═════ Entries shown ═════

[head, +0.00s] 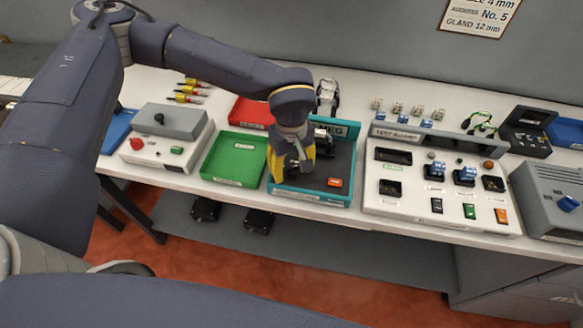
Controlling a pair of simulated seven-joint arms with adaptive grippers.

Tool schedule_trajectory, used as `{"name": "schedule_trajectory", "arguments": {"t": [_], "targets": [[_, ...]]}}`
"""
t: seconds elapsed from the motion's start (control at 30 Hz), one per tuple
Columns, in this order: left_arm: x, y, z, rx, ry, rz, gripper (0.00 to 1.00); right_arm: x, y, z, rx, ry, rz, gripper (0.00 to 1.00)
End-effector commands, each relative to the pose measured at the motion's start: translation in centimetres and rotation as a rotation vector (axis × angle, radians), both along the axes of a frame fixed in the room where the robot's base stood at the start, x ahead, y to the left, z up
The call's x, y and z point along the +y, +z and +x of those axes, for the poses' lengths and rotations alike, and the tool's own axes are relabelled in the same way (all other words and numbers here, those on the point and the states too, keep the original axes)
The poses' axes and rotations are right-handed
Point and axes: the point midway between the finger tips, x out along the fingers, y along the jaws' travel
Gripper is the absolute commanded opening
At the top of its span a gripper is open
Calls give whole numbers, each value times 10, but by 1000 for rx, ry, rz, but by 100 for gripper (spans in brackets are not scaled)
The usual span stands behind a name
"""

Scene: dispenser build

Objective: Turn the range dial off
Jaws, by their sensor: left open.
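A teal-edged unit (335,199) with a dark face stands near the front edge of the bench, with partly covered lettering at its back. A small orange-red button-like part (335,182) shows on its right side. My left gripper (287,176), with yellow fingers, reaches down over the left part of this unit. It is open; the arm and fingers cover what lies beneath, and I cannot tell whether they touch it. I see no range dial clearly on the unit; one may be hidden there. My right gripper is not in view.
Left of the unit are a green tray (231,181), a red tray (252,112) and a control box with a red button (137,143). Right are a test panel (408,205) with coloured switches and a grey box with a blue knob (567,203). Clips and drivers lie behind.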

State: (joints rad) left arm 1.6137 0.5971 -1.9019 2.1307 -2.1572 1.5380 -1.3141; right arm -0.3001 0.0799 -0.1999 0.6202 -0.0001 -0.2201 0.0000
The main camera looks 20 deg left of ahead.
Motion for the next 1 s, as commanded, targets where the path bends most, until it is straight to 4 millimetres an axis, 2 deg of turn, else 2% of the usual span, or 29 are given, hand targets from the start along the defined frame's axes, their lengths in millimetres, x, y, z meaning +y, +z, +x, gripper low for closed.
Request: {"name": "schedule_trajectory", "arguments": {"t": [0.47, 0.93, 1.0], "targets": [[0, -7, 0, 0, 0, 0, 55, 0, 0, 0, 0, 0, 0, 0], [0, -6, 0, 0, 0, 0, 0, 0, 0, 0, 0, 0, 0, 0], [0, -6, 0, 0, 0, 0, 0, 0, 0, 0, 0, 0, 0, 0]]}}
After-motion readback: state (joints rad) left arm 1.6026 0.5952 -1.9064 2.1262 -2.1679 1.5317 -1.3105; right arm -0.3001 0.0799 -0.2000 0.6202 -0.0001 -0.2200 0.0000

═════
═════ Entries shown ═════

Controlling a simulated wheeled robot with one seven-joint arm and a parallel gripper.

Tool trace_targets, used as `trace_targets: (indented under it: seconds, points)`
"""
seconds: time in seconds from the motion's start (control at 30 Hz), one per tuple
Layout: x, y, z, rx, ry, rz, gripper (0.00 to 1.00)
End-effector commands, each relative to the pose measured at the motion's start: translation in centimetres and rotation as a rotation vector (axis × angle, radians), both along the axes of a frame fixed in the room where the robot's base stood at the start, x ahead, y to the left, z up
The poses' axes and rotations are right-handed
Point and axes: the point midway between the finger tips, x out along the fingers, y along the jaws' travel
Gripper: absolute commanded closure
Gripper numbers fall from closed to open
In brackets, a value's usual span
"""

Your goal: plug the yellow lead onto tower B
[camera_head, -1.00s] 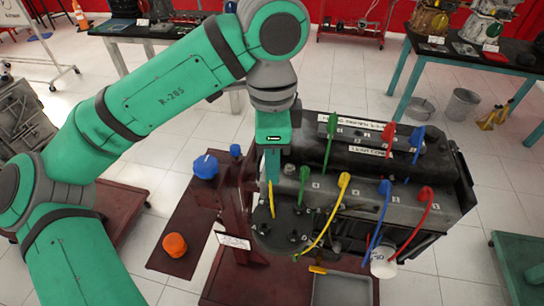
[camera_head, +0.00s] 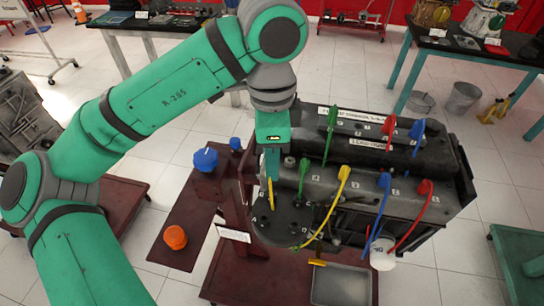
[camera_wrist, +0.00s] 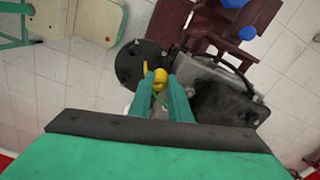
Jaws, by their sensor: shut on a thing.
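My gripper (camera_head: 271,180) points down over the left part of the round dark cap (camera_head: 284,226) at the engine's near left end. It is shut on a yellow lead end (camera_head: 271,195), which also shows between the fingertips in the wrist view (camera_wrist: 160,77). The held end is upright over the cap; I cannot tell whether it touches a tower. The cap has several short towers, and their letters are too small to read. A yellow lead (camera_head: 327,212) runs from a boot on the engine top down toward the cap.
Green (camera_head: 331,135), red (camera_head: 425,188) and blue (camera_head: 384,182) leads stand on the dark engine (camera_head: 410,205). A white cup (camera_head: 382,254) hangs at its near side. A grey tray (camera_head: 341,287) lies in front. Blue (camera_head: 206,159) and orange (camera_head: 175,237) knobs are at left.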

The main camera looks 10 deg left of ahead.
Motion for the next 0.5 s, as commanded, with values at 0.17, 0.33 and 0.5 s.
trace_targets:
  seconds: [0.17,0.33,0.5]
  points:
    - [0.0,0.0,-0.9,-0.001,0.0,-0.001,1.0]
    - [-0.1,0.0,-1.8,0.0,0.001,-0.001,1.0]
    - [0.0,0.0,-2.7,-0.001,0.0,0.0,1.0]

═════

* _Aim_: Using the records above, gather all lines where the string "main" is present.

* _Task answer_:
The main camera looks 20 deg left of ahead.
The main camera looks 10 deg left of ahead.

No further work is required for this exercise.